_Short problem_. Copy each line below that includes "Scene".

_Entries provided_.

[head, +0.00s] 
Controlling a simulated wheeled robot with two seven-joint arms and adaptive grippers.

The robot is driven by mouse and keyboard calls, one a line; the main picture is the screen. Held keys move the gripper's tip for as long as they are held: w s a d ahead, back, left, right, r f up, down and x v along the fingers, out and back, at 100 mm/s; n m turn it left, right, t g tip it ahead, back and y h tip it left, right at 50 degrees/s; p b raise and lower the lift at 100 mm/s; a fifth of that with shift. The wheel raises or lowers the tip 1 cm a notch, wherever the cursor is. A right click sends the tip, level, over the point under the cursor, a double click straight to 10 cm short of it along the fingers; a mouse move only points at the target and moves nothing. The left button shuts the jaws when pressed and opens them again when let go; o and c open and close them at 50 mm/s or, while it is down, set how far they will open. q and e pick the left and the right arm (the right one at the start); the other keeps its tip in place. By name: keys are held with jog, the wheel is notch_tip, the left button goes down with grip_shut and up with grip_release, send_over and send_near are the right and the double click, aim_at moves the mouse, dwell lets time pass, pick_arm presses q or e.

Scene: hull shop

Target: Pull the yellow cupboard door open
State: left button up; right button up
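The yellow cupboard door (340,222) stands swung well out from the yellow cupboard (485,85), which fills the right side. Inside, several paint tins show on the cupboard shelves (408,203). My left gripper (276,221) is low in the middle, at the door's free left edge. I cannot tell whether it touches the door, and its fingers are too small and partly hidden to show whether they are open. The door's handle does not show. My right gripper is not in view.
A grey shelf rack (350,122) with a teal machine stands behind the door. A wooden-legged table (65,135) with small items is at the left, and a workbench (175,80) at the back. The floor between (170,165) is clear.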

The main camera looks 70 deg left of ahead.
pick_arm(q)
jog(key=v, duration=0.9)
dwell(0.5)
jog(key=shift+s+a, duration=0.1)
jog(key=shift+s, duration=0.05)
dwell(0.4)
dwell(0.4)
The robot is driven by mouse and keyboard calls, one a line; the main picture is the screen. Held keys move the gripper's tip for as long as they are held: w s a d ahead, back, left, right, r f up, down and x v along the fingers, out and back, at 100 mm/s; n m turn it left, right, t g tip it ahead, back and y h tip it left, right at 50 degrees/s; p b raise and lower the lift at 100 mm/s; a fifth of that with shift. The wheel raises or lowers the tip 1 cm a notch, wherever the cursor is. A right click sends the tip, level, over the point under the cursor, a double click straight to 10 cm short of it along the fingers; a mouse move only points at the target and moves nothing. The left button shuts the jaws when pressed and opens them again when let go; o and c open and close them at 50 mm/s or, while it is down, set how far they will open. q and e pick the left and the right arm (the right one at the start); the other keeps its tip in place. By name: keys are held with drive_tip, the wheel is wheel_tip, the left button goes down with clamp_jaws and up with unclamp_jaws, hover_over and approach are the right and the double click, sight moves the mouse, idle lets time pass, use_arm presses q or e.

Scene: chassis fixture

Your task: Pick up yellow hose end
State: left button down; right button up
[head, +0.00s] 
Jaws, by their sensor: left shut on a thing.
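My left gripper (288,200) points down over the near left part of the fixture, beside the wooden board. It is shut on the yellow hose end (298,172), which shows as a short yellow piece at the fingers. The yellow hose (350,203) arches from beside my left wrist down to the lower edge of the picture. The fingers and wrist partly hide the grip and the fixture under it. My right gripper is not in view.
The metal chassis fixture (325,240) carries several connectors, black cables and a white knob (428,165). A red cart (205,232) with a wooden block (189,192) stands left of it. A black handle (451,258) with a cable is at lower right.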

_Exercise output_.
Scene: hull shop
Scene: chassis fixture

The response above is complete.